The bill would impose a maximum tax rate of 45% and strip the income-tax exemption from organizations who are primarily funded by foreign governments.

Nava Boker (photo credit: SHLOMI BEN-DAVID)
Nava Boker
(photo credit: SHLOMI BEN-DAVID)
Likud MK Nava Boker submitted a bill that aims to impose heavy taxes on organizations that receive the majority of their funding from foreign governments.
The bill would impose a maximum tax rate of 45% and strip the income-tax exemption from organizations which are primarily funded by foreign governments.
The bill’s explanatory notes state that the legislation is intended to “reduce the involvement of foreign governmental entities” by means of Israeli organizations that do “substantial harm to the State of Israel’s basic character and sovereignty.”
Based on previous years’ statistics, organizations primarily funded by foreign governments receive an average annual sum of 55 million shekels ($15 million) from foreign governments. A tax rate of 45% would see the return of some 25 million shekels ($6.7 million) to the public coffers.
There are some 25 organizations registered in Israel that receive the majority of their funding from foreign governments, including the far-left NGOs Adalah, HaMoked, Zochrot, Yesh Din and the Coalition of Women for Peace.
“The industry of lies against Israel generates millions of dollars a year,” said Boker. “Those profiting from this antisemitic propaganda are Israeli citizens who are agents of the BDS [boycott, divestment and sanctions] movement. This bill aims to end the cash flow from international institutions to Israeli NGOs and make it difficult for them to intervene in Israel’s security affairs. That is the only way to prevent these traitors from wreaking destruction on us.”

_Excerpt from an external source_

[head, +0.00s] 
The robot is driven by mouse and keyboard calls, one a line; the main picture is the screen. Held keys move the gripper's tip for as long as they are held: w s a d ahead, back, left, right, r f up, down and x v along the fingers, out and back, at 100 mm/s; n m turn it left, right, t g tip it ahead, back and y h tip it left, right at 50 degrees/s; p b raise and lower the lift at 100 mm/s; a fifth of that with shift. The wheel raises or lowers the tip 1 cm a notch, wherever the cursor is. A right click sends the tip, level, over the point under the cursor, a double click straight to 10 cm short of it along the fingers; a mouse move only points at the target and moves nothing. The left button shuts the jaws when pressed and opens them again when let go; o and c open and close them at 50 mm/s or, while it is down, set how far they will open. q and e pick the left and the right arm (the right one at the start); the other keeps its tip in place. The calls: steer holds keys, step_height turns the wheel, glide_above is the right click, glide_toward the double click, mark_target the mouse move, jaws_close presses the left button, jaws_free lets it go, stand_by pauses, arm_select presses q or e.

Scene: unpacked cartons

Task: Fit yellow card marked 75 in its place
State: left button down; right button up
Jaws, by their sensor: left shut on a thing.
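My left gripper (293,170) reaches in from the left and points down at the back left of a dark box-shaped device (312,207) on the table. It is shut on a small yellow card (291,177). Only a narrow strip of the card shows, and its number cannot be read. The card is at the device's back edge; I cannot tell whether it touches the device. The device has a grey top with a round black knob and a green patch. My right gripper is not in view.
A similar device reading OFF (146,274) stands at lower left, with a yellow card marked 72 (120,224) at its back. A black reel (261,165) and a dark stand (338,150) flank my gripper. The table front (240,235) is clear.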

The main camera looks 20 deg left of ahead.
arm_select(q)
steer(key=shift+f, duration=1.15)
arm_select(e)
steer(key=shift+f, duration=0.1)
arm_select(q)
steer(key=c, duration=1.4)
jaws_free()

Matan Peleg, CEO of the right-wing organization Im Tirtzu that has been one of the most vocal critics of foreign governmental funding, said this phenomenon is anti-democratic at its core.
“Rather than respecting the wishes of the Israeli public to determine their own policy at the ballot box, foreign governments are bypassing the public by funding organizations that work to change the country from within while simultaneously encouraging international pressure against Israel,” Peleg said. “This is how we have a situation where millions of dollars pour into these
organizations that work to eliminate the Jewish identity of the state, to defend terrorists in court, and to promote delegitimization against IDF soldiers.”
Mickey Gitzin, who heads the left-wing umbrella New Israel Fund, which receives most of its funding from American donors, not foreign countries, called the bill “classic political persecution.”
“Israel requires a transparent system for all of its organizations,” Gitzin said. “We are always in favor of transparency and revealing the truth, but it is the right-wing organizations who do not reveal the source of their funding. Who knows who stands behind those who want to destroy Israeli democracy?”